— What the task asks —
Filter the listing below, copying every line in which the word "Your" appears.

— Task inputs —
● ● ● ●
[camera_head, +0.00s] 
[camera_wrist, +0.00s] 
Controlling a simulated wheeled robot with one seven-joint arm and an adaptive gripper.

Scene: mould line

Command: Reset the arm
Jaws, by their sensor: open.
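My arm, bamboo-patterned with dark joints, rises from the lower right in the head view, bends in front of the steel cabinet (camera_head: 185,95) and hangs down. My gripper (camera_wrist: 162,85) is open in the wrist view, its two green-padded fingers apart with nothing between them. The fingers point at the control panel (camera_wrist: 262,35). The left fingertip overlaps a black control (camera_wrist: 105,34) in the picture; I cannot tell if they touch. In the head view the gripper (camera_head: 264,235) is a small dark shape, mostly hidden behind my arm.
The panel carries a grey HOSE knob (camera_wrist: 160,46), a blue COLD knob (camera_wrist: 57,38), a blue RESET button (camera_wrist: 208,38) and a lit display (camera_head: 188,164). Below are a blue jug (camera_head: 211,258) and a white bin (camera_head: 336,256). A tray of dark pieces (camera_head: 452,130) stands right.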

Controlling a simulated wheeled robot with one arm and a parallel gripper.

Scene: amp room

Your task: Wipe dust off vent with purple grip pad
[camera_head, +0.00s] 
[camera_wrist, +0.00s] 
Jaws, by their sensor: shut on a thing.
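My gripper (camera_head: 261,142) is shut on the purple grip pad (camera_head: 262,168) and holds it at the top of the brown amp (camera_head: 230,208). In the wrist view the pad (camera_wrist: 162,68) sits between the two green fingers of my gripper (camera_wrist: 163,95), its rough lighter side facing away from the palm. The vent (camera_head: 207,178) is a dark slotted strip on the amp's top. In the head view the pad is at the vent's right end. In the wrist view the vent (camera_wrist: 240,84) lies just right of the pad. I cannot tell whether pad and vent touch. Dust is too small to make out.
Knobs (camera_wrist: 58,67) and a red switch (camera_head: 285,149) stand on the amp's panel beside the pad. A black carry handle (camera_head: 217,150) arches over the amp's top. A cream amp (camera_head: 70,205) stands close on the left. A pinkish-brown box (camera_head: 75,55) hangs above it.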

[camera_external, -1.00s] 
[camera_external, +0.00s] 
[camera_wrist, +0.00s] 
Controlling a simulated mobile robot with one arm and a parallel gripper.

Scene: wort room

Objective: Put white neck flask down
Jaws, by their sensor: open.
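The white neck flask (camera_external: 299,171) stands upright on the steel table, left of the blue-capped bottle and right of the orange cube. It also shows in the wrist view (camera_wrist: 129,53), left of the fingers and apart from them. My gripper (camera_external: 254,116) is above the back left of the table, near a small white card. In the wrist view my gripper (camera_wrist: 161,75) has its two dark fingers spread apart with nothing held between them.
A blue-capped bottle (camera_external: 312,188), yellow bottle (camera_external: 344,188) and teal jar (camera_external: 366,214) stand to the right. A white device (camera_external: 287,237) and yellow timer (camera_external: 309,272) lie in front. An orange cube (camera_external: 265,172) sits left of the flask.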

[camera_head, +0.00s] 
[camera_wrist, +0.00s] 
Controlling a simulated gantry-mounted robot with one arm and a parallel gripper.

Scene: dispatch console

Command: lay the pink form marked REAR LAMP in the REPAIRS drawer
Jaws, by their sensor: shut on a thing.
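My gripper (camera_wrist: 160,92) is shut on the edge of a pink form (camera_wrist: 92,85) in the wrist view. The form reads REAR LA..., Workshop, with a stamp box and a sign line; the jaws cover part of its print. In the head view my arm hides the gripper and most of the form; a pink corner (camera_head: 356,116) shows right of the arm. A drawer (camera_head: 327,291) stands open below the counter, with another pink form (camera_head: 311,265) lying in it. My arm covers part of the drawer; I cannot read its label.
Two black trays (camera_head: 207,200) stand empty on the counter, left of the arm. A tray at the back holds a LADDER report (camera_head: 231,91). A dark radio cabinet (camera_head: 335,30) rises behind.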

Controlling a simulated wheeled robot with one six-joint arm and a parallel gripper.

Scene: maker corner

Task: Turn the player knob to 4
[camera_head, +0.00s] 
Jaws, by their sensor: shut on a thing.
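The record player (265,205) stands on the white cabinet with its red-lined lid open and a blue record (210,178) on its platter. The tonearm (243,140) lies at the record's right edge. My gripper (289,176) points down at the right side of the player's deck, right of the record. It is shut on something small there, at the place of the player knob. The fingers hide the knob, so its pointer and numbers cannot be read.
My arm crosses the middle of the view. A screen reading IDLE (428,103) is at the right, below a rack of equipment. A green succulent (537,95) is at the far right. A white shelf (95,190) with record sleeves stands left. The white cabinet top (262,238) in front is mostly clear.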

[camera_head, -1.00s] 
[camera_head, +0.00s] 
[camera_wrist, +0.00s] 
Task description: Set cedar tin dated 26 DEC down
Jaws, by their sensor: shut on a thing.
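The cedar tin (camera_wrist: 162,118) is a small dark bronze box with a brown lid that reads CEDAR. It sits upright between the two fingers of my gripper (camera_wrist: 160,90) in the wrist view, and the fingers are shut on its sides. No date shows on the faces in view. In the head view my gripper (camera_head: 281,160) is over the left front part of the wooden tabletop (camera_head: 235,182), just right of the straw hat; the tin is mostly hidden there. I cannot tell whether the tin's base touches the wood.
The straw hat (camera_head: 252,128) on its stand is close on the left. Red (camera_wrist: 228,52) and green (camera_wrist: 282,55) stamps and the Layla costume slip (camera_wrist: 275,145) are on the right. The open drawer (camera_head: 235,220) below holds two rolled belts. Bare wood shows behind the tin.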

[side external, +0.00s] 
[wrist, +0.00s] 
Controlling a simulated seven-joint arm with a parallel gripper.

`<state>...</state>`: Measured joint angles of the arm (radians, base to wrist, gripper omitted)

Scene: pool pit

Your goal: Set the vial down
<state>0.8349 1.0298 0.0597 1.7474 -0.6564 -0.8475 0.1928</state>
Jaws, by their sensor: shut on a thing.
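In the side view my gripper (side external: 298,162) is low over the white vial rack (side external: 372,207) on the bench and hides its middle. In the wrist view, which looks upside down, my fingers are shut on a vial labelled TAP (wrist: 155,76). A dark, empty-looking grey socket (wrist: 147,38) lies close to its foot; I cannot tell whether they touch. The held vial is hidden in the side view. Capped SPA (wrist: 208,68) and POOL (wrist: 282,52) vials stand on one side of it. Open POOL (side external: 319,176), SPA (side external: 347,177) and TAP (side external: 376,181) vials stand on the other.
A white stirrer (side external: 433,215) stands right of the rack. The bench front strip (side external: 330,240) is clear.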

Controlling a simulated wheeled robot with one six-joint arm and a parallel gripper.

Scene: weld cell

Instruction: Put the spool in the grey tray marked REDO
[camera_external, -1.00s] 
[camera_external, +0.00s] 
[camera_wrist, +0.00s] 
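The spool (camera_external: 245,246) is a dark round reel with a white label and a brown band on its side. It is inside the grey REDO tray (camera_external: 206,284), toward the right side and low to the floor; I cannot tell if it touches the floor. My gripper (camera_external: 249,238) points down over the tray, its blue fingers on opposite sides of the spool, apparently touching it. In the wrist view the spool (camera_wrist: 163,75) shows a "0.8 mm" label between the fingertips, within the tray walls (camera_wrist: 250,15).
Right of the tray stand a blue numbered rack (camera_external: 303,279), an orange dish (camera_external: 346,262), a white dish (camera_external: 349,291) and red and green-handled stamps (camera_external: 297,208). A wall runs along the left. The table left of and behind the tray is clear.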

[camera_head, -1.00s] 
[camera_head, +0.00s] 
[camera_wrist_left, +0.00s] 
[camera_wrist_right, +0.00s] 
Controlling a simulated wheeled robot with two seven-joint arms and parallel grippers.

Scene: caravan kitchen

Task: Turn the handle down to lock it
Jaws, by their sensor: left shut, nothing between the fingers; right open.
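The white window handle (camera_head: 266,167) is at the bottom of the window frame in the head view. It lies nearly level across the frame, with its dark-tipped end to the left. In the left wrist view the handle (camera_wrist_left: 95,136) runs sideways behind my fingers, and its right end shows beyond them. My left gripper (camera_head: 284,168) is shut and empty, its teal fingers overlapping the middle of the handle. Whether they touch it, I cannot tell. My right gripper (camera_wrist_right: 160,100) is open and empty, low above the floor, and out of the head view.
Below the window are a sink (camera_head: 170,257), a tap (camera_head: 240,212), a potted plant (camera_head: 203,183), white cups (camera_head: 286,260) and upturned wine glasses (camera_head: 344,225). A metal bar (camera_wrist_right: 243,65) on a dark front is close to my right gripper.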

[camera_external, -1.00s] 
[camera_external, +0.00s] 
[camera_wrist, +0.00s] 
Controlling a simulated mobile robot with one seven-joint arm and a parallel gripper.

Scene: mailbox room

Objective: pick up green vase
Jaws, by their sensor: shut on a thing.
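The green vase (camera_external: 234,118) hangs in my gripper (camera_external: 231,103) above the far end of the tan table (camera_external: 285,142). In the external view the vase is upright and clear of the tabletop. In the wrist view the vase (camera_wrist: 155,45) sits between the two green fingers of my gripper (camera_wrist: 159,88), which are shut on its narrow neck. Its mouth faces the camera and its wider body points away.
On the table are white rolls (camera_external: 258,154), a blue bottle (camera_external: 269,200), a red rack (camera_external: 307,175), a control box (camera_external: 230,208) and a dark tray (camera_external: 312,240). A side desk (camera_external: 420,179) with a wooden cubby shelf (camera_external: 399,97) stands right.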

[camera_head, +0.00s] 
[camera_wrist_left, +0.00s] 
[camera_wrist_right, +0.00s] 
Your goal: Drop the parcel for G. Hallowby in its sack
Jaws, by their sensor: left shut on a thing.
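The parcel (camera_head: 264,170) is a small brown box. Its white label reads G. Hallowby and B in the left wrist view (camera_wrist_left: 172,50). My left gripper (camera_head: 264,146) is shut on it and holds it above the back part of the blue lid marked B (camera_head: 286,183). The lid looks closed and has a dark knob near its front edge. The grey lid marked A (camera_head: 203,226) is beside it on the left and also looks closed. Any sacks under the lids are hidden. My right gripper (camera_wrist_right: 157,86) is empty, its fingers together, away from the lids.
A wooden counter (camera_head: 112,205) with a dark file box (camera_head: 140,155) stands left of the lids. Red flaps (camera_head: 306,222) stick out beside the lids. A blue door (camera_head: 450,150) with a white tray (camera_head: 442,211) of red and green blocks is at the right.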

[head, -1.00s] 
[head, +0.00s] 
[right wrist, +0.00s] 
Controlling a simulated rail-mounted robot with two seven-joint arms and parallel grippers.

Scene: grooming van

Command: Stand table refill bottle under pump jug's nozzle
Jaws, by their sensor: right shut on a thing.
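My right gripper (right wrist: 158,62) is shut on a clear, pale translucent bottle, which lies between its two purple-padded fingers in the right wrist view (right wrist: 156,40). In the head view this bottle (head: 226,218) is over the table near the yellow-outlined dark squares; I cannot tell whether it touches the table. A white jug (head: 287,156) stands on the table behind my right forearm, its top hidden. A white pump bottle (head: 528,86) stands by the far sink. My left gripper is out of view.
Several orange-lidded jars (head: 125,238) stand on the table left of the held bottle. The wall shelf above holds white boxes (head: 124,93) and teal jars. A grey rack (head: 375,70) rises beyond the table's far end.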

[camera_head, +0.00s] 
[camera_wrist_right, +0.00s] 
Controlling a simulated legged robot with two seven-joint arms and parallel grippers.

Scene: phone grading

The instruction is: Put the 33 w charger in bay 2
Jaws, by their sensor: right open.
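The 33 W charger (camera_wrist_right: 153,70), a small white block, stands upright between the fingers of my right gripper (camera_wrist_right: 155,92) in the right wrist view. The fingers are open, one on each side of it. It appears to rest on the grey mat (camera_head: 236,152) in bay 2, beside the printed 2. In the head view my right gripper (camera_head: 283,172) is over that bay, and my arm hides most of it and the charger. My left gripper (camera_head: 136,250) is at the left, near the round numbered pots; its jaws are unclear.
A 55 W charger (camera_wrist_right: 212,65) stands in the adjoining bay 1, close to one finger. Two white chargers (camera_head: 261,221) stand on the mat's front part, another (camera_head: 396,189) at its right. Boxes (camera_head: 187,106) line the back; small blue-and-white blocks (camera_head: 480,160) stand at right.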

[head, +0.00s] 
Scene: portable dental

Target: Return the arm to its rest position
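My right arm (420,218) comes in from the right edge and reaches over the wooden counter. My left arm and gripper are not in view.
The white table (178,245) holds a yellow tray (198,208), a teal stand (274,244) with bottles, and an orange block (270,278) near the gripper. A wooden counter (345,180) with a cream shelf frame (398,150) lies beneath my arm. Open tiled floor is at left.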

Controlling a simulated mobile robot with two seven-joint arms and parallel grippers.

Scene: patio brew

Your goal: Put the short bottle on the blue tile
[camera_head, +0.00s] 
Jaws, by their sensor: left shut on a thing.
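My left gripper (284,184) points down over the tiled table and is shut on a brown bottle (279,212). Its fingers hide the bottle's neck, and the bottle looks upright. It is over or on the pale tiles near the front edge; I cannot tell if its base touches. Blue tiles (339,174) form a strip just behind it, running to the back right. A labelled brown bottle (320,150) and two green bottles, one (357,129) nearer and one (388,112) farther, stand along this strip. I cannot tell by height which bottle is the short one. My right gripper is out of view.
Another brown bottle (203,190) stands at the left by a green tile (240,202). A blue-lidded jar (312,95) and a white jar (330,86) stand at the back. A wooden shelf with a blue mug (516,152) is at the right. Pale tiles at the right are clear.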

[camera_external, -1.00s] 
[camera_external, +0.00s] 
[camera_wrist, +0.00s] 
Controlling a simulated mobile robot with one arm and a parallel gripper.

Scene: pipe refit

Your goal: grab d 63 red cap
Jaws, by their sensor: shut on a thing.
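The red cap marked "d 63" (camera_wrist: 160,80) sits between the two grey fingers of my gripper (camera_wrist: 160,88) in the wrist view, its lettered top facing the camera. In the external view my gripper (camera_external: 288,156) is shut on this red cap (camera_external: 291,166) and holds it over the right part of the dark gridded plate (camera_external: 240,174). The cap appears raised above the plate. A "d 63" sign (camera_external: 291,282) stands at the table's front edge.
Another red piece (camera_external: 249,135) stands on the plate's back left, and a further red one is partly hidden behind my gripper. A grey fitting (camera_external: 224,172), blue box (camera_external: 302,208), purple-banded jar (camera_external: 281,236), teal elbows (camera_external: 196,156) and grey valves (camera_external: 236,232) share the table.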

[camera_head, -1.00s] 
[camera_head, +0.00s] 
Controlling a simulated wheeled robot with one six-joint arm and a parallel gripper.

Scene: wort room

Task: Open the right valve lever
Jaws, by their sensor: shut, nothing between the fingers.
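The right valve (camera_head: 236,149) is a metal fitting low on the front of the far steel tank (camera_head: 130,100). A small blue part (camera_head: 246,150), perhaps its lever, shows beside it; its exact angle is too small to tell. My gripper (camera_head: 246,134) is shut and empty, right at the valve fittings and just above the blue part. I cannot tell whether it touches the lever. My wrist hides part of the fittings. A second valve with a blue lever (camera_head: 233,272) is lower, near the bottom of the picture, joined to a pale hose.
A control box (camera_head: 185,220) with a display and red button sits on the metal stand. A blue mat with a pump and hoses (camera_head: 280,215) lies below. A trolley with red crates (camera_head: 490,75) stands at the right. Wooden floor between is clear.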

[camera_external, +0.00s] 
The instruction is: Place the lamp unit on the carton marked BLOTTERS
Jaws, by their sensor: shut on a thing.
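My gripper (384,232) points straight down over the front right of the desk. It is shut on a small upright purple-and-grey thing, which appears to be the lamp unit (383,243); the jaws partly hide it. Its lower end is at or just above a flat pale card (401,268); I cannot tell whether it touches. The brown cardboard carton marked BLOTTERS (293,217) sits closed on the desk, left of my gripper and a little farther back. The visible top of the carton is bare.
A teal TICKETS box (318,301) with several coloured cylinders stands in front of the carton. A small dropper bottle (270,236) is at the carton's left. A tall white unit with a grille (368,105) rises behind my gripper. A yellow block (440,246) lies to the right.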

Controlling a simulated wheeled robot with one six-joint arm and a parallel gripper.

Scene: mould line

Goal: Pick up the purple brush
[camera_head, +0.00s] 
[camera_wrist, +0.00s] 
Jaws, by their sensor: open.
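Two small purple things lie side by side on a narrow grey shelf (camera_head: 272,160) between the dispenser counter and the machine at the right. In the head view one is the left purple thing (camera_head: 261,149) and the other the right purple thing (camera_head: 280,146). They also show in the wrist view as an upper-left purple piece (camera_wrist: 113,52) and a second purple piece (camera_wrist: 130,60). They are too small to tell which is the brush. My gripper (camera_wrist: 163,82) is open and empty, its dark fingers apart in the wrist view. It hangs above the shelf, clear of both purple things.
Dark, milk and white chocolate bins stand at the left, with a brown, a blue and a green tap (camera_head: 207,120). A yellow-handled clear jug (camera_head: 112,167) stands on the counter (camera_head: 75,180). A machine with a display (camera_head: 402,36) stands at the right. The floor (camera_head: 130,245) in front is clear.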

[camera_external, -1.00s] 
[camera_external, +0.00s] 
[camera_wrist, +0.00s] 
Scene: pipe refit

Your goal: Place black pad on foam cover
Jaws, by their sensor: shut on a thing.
● ● ● ●
— Exercise result —
Your task: Wipe dust off vent with purple grip pad
Your goal: Set the vial down
Your goal: Drop the parcel for G. Hallowby in its sack
Your goal: Put the short bottle on the blue tile
Your goal: grab d 63 red cap
Your goal: Place black pad on foam cover

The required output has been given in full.